■ **WORK TO COMPLETE**: Output the records exactly as they appear, with no pictures included.

■ **GIVEN DATA**:
===============

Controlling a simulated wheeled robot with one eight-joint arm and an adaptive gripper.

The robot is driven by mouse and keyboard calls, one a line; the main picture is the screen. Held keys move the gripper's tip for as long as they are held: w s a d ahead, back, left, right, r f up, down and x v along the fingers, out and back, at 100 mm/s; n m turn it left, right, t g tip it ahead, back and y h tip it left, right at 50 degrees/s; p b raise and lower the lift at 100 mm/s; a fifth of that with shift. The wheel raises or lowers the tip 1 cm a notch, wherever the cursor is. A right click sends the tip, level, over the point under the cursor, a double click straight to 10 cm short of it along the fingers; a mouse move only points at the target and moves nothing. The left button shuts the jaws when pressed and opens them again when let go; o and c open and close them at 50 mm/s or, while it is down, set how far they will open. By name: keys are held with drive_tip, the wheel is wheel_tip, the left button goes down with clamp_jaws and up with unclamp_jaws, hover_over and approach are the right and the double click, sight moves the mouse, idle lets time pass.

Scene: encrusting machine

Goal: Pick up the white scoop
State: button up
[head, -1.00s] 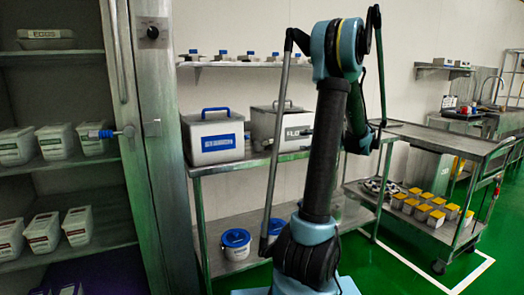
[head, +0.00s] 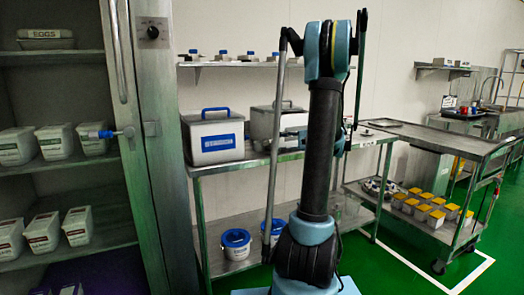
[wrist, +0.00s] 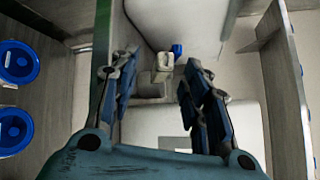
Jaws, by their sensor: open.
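My gripper (wrist: 161,62) is open in the wrist view, with its two fingers apart. A small pale block-like piece (wrist: 163,68) shows between and beyond the fingertips, with a blue part (wrist: 177,50) close by. I cannot tell whether this piece is the white scoop, and no clear scoop shape shows in either view. In the head view my arm stands in front of the steel table, and my gripper is small and partly hidden beside the flour bin (head: 262,124).
A white bin with a blue handle (head: 213,137) stands left of the flour bin. Several blue-topped items (head: 223,55) sit on the wall shelf (head: 240,64) above. Blue-lidded buckets (head: 236,245) stand on the lower shelf. A steel trolley (head: 455,146) is at right.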

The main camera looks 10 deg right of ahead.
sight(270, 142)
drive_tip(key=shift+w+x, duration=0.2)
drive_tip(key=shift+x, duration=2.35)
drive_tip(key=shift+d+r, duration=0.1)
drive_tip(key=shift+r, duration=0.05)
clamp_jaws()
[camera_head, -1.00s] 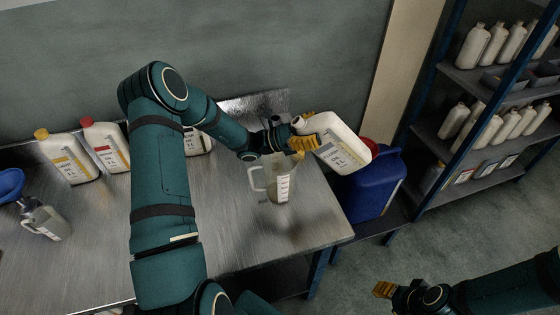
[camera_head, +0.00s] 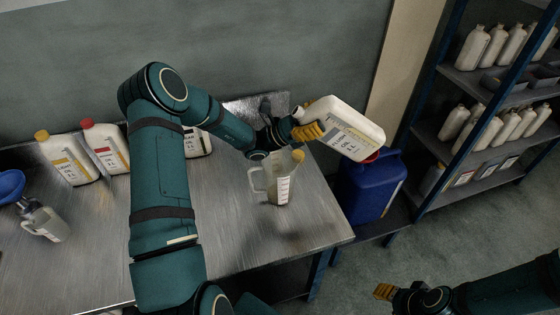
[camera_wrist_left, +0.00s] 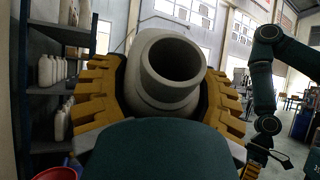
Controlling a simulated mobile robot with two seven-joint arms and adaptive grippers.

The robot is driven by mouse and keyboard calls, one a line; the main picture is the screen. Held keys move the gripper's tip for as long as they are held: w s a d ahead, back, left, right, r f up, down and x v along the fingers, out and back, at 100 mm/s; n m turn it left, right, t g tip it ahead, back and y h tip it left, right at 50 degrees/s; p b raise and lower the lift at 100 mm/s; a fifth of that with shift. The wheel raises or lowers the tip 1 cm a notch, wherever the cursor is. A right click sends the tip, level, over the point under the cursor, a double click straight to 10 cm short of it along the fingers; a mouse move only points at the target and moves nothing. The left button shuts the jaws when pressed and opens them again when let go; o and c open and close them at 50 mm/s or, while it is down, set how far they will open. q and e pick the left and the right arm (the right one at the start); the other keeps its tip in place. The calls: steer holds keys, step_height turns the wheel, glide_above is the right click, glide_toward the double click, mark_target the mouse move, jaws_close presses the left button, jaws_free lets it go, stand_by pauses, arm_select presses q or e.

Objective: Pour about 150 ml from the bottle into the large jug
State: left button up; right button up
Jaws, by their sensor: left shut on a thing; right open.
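My left gripper (camera_head: 306,131) is shut on the white bottle (camera_head: 352,124), which has a grey label and lies strongly tilted above the table's right edge. Its neck points left, above and behind the clear jug (camera_head: 280,181). The bottle's mouth (camera_wrist_left: 174,62) is uncapped in the left wrist view, between the yellow fingers (camera_wrist_left: 166,90). No stream shows there. The jug stands upright on the table, with a handle at its left and a scale on its front. A yellowish patch shows at its rim; its liquid level cannot be read. My right gripper (camera_head: 384,291) is open and empty at the lower right.
Bottles with a yellow cap (camera_head: 66,158) and a red cap (camera_head: 105,147) stand at the table's back left. A grey container (camera_head: 46,222) and blue funnel (camera_head: 10,185) are at the far left. A blue canister (camera_head: 369,187) stands right of the metal table (camera_head: 235,220). Shelves (camera_head: 500,110) are farther right.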

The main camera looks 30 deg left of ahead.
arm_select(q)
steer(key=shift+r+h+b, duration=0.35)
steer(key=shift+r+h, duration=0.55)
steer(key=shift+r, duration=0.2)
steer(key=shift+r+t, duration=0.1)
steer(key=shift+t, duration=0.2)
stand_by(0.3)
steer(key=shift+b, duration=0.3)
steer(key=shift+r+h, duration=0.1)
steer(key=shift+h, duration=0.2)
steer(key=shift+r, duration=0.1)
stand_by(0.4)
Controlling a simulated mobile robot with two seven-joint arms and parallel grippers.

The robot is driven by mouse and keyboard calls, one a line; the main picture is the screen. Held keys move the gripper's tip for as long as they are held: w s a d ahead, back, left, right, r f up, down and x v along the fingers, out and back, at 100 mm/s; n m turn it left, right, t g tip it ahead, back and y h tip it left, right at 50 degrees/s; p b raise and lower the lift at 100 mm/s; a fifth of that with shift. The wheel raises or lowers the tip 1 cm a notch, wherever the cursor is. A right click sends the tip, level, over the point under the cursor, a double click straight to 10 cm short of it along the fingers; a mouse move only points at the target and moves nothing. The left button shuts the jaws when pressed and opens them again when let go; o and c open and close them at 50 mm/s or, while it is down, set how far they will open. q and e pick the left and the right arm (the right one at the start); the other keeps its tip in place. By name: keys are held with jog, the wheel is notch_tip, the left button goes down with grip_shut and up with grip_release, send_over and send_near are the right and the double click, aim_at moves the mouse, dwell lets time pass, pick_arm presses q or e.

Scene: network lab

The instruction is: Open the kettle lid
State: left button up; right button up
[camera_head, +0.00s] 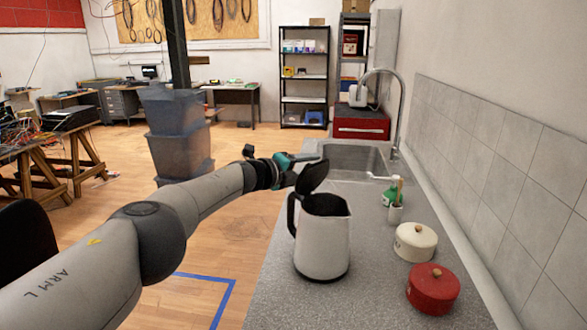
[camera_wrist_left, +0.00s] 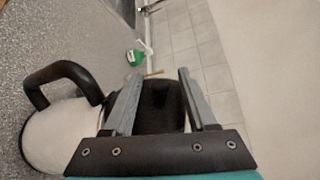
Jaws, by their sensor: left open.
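The kettle (camera_head: 323,240) is white with a black handle and stands upright on the grey counter. Its dark lid (camera_head: 312,177) is raised and tilted up from the rim, and the dark opening shows. My left gripper (camera_head: 303,163) is open at the raised lid, just behind it in the head view. In the left wrist view, the fingers of my left gripper (camera_wrist_left: 160,76) are spread, with the dark lid (camera_wrist_left: 158,108) between or beyond them. Whether they touch it I cannot tell. The kettle handle (camera_wrist_left: 62,78) shows left of the fingers. My right gripper is not in view.
Right of the kettle stand a cream pot (camera_head: 415,243) and a red pot (camera_head: 433,290) with lids. A tiled wall bounds the right; the front counter is clear.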

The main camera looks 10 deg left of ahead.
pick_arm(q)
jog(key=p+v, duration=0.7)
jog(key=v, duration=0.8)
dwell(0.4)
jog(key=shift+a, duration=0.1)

===============

■ **WORKED ANSWER**:
Controlling a simulated wheeled robot with one eight-joint arm and an adaptive gripper.

The robot is driven by mouse and keyboard calls, one a line; the main picture is the screen. Held keys move the gripper's tip for as long as they are held: w s a d ahead, back, left, right, r f up, down and x v along the fingers, out and back, at 100 mm/s; n m turn it left, right, t g tip it ahead, back and y h tip it left, right at 50 degrees/s; p b raise and lower the lift at 100 mm/s; a fifth of that with shift. The wheel raises or lowers the tip 1 cm a notch, wherever the cursor is. A right click sends the tip, level, over the point under the cursor, a double click straight to 10 cm short of it along the fingers; a mouse move only points at the target and moves nothing. The left button shuts the jaws when pressed and opens them again when let go; o and c open and close them at 50 mm/s or, while it is down, set how far they will open. By name: keys are held with drive_tip, the wheel is wheel_tip, the left button goes down with clamp_jaws and up with unclamp_jaws, hover_over and approach are the right and the double click, sight moves the mouse, idle lets time pass.

Scene: encrusting machine

Goal: Pick up the white scoop
State: button up
[head, -1.00s] 
[head, +0.00s] 
[wrist, +0.00s] 
Jaws, by their sensor: open.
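My gripper (wrist: 161,62) is open in the wrist view, with its two fingers apart. A small pale block-like piece (wrist: 163,68) shows between and beyond the fingertips, with a blue part (wrist: 177,50) close by. I cannot tell whether this piece is the white scoop, and no clear scoop shape shows in either view. In the head view my arm stands in front of the steel table, and my gripper is small and partly hidden beside the flour bin (head: 262,124).
A white bin with a blue handle (head: 213,137) stands left of the flour bin. Several blue-topped items (head: 223,55) sit on the wall shelf (head: 240,64) above. Blue-lidded buckets (head: 236,245) stand on the lower shelf. A steel trolley (head: 455,146) is at right.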

The main camera looks 10 deg right of ahead.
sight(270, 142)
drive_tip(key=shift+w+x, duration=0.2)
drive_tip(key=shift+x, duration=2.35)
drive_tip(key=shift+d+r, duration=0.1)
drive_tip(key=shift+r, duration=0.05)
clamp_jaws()
[camera_head, -1.00s] 
[camera_head, +0.00s] 
[camera_wrist_left, +0.00s] 
Controlling a simulated mobile robot with two seven-joint arms and adaptive grippers.

The robot is driven by mouse and keyboard calls, one a line; the main picture is the screen. Held keys move the gripper's tip for as long as they are held: w s a d ahead, back, left, right, r f up, down and x v along the fingers, out and back, at 100 mm/s; n m turn it left, right, t g tip it ahead, back and y h tip it left, right at 50 degrees/s; p b raise and lower the lift at 100 mm/s; a fifth of that with shift. The wheel raises or lowers the tip 1 cm a notch, wherever the cursor is. A right click sends the tip, level, over the point under the cursor, a double click straight to 10 cm short of it along the fingers; a mouse move only points at the target and moves nothing. The left button shuts the jaws when pressed and opens them again when let go; o and c open and close them at 50 mm/s or, while it is down, set how far they will open. q and e pick the left and the right arm (the right one at the start); the other keeps its tip in place. The calls: steer holds keys, step_height turns the wheel, glide_above is the right click, glide_toward the double click, mark_target the mouse move, jaws_close presses the left button, jaws_free lets it go, stand_by pauses, arm_select presses q or e.

Objective: Pour about 150 ml from the bottle into the large jug
State: left button up; right button up
Jaws, by their sensor: left shut on a thing; right open.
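My left gripper (camera_head: 306,131) is shut on the white bottle (camera_head: 352,124), which has a grey label and lies strongly tilted above the table's right edge. Its neck points left, above and behind the clear jug (camera_head: 280,181). The bottle's mouth (camera_wrist_left: 174,62) is uncapped in the left wrist view, between the yellow fingers (camera_wrist_left: 166,90). No stream shows there. The jug stands upright on the table, with a handle at its left and a scale on its front. A yellowish patch shows at its rim; its liquid level cannot be read. My right gripper (camera_head: 384,291) is open and empty at the lower right.
Bottles with a yellow cap (camera_head: 66,158) and a red cap (camera_head: 105,147) stand at the table's back left. A grey container (camera_head: 46,222) and blue funnel (camera_head: 10,185) are at the far left. A blue canister (camera_head: 369,187) stands right of the metal table (camera_head: 235,220). Shelves (camera_head: 500,110) are farther right.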

The main camera looks 30 deg left of ahead.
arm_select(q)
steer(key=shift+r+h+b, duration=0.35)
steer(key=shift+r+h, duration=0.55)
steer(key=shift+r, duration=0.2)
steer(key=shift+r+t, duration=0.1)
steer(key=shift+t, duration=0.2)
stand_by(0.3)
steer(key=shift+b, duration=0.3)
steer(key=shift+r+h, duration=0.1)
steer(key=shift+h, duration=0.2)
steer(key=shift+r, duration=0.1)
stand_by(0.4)
Controlling a simulated mobile robot with two seven-joint arms and parallel grippers.

The robot is driven by mouse and keyboard calls, one a line; the main picture is the screen. Held keys move the gripper's tip for as long as they are held: w s a d ahead, back, left, right, r f up, down and x v along the fingers, out and back, at 100 mm/s; n m turn it left, right, t g tip it ahead, back and y h tip it left, right at 50 degrees/s; p b raise and lower the lift at 100 mm/s; a fifth of that with shift. The wheel raises or lowers the tip 1 cm a notch, wherever the cursor is. A right click sends the tip, level, over the point under the cursor, a double click straight to 10 cm short of it along the fingers; a mouse move only points at the target and moves nothing. The left button shuts the jaws when pressed and opens them again when let go; o and c open and close them at 50 mm/s or, while it is down, set how far they will open. q and e pick the left and the right arm (the right one at the start); the other keeps its tip in place. By name: keys are held with jog, the wheel is notch_tip, the left button goes down with grip_shut and up with grip_release, send_over and send_near are the right and the double click, aim_at moves the mouse, dwell lets time pass, pick_arm presses q or e.

Scene: network lab

The instruction is: Open the kettle lid
State: left button up; right button up
[camera_head, +0.00s] 
[camera_wrist_left, +0.00s] 
Jaws, by their sensor: left open.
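The kettle (camera_head: 323,240) is white with a black handle and stands upright on the grey counter. Its dark lid (camera_head: 312,177) is raised and tilted up from the rim, and the dark opening shows. My left gripper (camera_head: 303,163) is open at the raised lid, just behind it in the head view. In the left wrist view, the fingers of my left gripper (camera_wrist_left: 160,76) are spread, with the dark lid (camera_wrist_left: 158,108) between or beyond them. Whether they touch it I cannot tell. The kettle handle (camera_wrist_left: 62,78) shows left of the fingers. My right gripper is not in view.
Right of the kettle stand a cream pot (camera_head: 415,243) and a red pot (camera_head: 433,290) with lids. A tiled wall bounds the right; the front counter is clear.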

The main camera looks 10 deg left of ahead.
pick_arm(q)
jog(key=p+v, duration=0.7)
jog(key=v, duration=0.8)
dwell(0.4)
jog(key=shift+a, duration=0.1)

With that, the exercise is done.